Check each line of the entries below for the string "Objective"; copy every line where it appears.

Input material:

— Start —

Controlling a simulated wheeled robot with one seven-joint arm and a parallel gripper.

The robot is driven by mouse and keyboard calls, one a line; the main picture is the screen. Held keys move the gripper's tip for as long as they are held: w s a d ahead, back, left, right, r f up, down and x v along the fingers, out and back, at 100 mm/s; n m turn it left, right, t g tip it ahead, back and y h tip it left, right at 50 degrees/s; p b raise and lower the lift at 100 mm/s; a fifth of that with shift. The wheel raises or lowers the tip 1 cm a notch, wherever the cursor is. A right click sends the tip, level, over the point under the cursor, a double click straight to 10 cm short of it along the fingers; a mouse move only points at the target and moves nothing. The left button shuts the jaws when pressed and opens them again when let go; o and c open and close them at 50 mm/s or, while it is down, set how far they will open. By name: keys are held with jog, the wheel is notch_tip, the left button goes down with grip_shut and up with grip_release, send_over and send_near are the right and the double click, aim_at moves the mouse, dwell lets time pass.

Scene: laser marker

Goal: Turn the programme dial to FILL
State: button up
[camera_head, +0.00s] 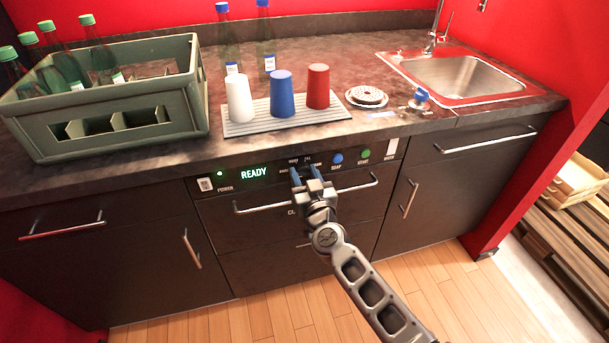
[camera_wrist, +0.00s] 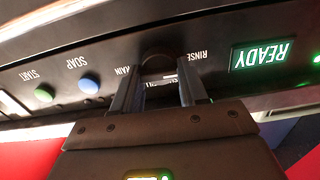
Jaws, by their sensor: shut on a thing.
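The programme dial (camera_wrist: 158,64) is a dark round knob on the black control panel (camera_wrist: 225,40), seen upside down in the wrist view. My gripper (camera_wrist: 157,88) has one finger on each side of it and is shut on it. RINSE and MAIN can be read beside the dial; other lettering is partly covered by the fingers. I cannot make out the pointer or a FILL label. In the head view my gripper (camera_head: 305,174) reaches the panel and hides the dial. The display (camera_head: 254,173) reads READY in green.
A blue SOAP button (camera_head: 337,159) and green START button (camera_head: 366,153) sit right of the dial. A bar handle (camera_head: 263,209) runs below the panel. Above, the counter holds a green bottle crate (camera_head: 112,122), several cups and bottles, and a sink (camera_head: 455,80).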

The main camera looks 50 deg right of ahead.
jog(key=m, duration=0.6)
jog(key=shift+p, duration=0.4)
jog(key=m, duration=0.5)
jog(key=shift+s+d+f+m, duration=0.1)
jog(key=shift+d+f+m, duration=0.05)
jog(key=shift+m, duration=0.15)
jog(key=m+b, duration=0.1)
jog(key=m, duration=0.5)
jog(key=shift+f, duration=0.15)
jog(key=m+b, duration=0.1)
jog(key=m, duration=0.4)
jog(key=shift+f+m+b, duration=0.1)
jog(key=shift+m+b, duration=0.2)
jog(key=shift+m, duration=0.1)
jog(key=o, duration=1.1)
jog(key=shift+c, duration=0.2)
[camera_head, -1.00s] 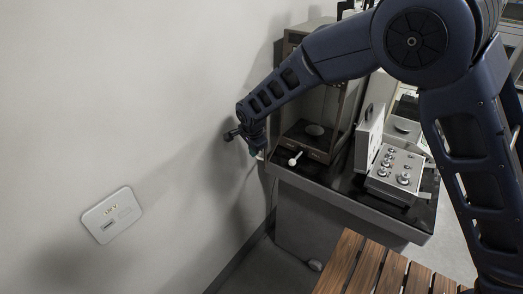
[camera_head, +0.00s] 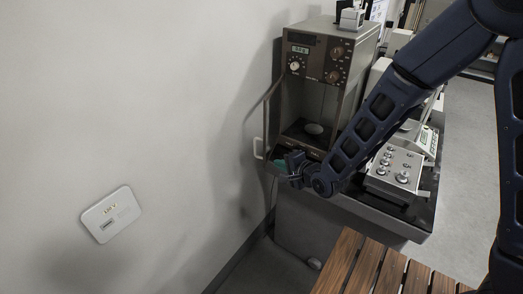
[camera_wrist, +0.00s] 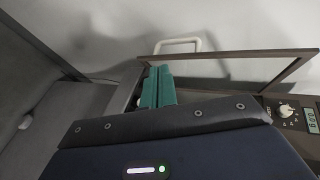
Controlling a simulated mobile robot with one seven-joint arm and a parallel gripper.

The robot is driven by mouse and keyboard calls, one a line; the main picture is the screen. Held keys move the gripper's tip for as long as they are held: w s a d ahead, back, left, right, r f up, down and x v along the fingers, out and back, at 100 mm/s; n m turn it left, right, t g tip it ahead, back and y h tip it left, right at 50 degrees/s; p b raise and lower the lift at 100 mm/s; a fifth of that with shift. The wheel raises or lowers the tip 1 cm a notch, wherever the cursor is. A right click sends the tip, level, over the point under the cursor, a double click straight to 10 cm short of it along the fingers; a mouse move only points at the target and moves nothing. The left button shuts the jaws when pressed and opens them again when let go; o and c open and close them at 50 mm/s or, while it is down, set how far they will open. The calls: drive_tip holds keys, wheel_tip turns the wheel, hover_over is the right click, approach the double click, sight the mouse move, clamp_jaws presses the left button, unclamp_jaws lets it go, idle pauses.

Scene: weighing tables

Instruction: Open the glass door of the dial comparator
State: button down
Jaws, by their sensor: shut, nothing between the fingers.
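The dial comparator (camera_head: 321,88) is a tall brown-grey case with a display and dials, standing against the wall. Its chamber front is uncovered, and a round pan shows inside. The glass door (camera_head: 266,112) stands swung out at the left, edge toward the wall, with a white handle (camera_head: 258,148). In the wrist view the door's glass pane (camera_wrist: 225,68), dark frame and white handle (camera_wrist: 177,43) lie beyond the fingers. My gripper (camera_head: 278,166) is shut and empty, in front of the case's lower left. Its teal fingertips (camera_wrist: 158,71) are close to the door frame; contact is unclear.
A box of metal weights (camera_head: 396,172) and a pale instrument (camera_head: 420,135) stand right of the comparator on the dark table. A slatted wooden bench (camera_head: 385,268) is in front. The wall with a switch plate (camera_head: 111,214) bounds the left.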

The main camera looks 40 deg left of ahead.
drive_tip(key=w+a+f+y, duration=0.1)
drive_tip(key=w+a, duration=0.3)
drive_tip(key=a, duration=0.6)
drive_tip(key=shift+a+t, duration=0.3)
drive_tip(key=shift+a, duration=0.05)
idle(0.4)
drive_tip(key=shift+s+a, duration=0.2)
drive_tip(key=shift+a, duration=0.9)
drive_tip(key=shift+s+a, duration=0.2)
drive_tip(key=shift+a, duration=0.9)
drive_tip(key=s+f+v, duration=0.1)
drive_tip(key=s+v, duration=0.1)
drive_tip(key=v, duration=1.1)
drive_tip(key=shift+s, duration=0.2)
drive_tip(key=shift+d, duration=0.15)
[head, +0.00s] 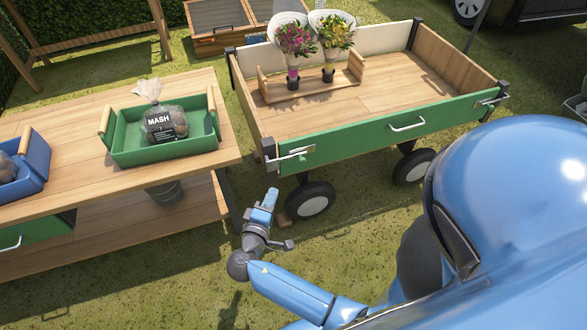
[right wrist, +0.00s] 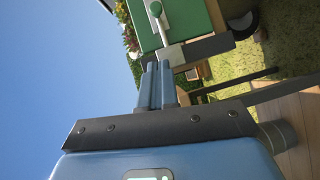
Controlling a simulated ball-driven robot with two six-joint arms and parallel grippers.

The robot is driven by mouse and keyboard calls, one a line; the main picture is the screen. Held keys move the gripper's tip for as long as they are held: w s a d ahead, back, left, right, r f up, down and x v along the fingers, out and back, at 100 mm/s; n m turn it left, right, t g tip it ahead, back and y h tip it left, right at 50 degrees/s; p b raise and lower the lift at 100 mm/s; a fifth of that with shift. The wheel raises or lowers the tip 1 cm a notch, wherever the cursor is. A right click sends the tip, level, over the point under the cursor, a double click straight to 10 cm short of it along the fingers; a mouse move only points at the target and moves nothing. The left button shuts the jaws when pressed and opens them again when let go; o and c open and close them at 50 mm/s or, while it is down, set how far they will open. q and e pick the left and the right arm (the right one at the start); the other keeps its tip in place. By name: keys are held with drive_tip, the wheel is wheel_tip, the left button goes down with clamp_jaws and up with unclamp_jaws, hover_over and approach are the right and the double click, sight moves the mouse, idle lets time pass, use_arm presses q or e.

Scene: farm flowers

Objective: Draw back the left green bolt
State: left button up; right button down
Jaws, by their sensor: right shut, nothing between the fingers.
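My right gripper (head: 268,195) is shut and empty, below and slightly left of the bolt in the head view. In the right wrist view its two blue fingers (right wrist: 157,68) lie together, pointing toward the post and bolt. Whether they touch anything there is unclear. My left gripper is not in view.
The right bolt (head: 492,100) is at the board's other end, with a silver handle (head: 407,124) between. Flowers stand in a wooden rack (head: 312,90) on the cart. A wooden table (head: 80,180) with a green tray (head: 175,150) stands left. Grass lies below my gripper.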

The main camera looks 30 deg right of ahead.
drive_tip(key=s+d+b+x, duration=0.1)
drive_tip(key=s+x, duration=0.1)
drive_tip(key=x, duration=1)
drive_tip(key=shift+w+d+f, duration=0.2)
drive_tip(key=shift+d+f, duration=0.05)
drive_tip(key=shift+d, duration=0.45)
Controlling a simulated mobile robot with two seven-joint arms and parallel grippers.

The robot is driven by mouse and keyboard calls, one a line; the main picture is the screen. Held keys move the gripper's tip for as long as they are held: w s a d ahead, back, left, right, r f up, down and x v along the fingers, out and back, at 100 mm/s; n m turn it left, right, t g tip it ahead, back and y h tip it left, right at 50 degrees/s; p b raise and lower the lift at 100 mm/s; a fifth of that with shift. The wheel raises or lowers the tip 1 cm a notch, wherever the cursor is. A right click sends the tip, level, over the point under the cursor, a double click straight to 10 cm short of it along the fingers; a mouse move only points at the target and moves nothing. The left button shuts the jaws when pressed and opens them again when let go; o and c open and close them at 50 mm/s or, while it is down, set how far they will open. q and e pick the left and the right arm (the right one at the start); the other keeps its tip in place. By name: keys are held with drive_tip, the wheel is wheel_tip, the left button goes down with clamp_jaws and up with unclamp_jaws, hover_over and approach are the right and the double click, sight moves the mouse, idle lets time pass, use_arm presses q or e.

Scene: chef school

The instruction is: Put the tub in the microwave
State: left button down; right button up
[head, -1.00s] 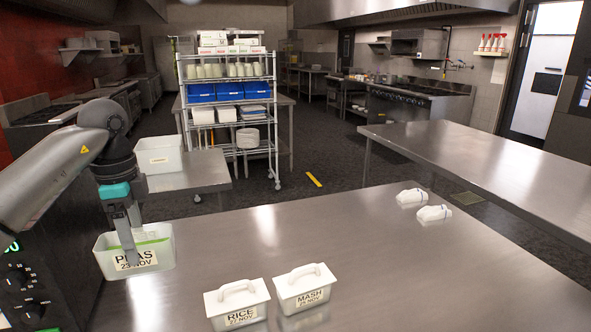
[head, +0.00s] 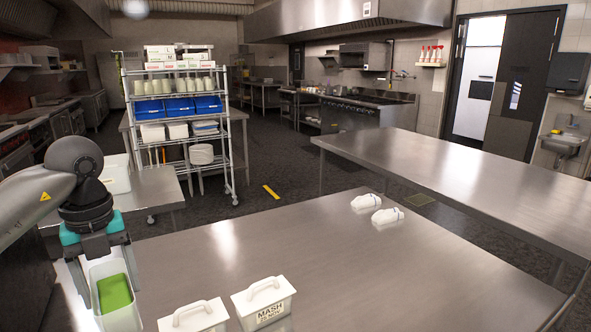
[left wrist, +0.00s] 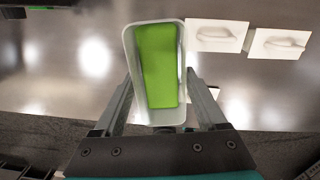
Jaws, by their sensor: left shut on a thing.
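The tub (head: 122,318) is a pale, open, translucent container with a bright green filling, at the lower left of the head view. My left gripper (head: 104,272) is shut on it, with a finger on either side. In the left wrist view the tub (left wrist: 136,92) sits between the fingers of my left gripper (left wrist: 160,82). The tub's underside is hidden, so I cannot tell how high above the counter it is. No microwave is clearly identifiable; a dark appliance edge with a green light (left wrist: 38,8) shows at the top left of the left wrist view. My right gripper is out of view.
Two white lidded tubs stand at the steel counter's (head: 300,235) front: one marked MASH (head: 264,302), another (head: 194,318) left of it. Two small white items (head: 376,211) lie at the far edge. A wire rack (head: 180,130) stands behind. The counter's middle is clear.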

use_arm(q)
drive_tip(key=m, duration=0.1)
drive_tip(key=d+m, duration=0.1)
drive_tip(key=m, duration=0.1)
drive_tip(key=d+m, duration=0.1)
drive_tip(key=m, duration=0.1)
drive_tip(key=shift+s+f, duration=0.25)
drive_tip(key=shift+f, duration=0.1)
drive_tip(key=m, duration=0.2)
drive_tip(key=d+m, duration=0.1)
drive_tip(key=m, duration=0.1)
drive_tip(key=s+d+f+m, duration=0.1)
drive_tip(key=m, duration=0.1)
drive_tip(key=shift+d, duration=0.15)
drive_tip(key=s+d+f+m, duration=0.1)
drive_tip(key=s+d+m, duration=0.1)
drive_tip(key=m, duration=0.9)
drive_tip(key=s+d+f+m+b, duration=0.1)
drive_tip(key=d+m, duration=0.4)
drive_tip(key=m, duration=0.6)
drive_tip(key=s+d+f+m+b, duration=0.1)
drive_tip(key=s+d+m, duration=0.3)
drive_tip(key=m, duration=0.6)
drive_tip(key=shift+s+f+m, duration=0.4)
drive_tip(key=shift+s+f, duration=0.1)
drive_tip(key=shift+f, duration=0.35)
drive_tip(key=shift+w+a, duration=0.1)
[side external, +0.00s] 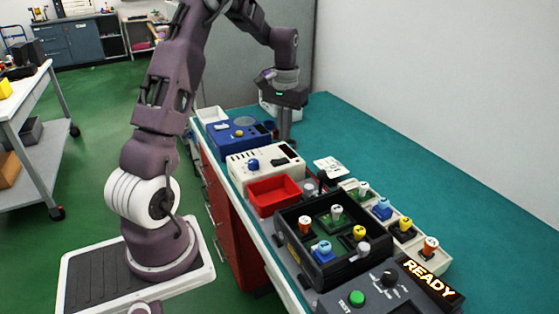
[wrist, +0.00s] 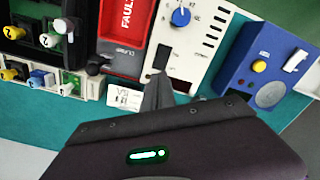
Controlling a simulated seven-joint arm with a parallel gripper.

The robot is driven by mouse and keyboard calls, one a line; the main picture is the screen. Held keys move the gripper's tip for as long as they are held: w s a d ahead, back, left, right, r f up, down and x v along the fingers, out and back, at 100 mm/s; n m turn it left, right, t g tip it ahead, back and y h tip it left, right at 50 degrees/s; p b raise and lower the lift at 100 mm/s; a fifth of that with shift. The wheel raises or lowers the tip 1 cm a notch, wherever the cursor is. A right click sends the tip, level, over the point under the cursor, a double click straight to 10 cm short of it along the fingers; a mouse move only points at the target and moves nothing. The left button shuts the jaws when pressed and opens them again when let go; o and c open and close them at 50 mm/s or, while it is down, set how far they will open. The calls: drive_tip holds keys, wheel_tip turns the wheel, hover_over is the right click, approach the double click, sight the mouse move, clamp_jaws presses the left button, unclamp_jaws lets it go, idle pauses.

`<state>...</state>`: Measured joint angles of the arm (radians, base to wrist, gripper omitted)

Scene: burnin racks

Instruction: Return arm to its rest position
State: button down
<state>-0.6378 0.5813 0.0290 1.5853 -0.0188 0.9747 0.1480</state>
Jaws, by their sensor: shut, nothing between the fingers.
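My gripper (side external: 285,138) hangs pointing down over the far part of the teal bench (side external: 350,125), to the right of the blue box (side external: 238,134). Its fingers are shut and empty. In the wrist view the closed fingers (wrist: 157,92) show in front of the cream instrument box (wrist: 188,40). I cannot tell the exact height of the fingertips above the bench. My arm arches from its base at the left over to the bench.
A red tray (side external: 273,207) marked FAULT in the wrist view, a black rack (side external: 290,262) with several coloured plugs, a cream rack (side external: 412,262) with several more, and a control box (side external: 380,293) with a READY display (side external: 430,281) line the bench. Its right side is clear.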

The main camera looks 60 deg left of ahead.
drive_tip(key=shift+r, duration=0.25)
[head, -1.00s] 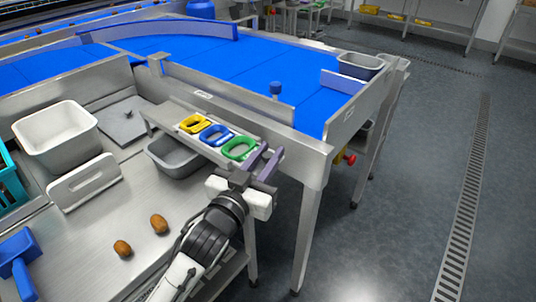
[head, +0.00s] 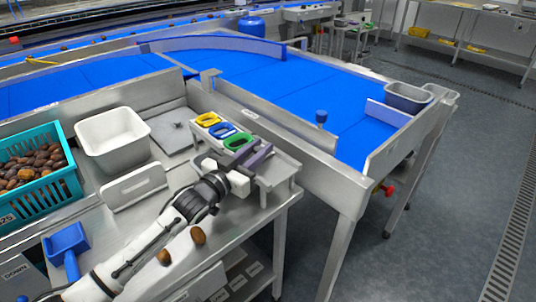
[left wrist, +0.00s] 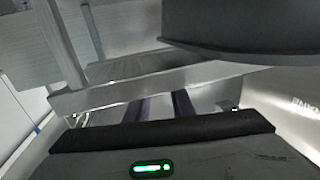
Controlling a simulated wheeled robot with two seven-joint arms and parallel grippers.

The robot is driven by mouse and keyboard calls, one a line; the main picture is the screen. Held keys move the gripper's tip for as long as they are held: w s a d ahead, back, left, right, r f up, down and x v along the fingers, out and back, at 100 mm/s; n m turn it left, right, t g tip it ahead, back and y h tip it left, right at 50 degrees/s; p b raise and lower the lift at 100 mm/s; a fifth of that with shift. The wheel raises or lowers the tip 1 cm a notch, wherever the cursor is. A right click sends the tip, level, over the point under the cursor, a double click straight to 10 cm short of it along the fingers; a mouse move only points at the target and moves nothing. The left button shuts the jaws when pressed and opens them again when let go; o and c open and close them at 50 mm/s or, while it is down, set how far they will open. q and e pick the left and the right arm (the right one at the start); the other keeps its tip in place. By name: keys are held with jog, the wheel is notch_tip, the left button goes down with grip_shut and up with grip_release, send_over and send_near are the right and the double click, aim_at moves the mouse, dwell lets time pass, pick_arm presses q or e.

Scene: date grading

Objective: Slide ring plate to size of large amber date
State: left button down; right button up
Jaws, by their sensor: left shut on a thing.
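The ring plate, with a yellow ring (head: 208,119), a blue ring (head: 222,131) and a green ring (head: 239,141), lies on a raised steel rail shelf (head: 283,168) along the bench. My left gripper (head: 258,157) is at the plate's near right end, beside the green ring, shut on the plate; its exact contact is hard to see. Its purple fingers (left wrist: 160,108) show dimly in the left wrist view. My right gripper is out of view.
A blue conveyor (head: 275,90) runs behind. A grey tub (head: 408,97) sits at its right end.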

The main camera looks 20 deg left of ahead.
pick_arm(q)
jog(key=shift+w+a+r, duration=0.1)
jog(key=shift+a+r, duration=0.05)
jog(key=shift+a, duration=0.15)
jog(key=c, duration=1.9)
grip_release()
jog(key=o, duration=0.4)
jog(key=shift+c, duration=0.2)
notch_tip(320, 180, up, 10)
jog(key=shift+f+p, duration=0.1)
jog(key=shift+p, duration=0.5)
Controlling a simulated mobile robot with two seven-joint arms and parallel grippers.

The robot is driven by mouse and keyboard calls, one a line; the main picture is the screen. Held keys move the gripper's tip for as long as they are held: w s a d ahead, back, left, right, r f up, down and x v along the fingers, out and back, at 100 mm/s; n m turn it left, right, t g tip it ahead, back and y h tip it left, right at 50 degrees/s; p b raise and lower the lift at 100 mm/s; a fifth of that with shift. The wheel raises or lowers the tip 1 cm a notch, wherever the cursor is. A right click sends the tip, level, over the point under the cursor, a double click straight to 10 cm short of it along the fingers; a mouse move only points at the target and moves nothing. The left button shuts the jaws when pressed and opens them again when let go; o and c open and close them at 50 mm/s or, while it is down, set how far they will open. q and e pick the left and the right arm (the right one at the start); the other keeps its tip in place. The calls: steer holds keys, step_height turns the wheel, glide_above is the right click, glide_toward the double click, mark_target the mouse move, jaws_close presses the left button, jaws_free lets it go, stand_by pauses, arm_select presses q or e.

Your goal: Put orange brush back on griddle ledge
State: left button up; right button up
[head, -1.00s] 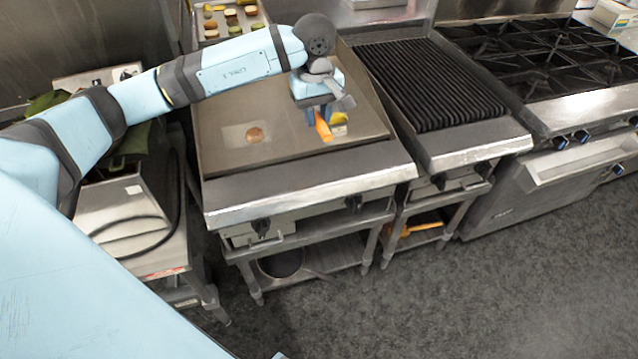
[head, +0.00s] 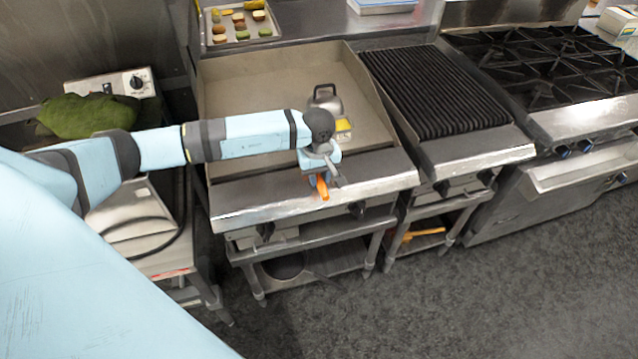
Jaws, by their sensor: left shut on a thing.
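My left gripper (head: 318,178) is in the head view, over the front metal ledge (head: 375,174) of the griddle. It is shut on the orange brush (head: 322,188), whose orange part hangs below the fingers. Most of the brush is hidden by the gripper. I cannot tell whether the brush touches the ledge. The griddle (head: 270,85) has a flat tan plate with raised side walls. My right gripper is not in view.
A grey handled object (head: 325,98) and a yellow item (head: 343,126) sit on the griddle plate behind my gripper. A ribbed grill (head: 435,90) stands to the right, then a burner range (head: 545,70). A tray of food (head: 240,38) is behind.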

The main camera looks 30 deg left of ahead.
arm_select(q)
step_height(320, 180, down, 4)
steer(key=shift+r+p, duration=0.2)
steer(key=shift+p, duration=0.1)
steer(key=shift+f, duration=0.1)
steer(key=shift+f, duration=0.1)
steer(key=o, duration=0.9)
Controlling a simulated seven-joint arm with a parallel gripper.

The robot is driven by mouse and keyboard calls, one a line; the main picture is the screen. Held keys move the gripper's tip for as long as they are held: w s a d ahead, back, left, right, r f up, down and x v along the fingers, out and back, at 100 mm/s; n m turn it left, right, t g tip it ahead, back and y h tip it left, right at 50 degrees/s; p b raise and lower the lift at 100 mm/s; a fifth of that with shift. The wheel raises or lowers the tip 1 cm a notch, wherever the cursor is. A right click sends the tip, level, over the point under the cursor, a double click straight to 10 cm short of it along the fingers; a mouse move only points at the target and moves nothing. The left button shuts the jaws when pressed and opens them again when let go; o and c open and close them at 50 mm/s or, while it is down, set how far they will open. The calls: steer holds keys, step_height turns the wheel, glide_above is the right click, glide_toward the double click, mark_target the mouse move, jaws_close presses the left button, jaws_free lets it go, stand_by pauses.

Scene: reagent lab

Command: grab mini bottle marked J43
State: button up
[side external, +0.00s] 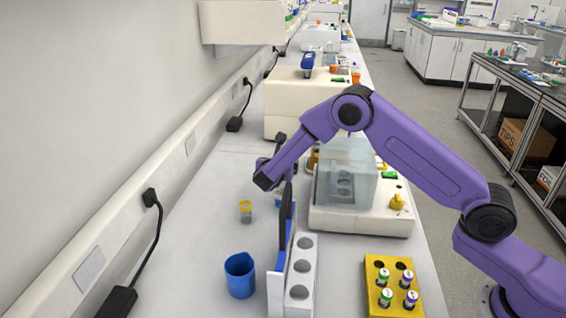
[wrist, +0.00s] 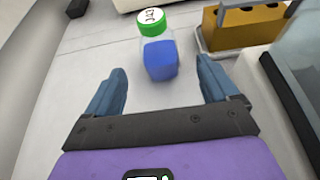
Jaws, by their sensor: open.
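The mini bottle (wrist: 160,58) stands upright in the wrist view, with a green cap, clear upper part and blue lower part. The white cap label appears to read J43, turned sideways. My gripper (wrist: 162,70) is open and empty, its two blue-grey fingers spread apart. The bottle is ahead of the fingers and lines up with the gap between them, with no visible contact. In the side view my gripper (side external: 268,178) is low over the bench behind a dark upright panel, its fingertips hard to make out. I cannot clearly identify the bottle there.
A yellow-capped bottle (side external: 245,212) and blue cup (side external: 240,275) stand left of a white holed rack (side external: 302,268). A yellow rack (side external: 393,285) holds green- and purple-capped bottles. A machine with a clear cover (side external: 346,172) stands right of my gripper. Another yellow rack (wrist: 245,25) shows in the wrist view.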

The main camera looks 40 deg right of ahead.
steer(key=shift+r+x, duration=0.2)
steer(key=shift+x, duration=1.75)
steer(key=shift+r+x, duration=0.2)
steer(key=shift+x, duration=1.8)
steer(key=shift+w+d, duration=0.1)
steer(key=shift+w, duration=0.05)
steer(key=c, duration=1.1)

— End —

Right answer:
Objective: Draw back the left green bolt
Objective: Slide ring plate to size of large amber date

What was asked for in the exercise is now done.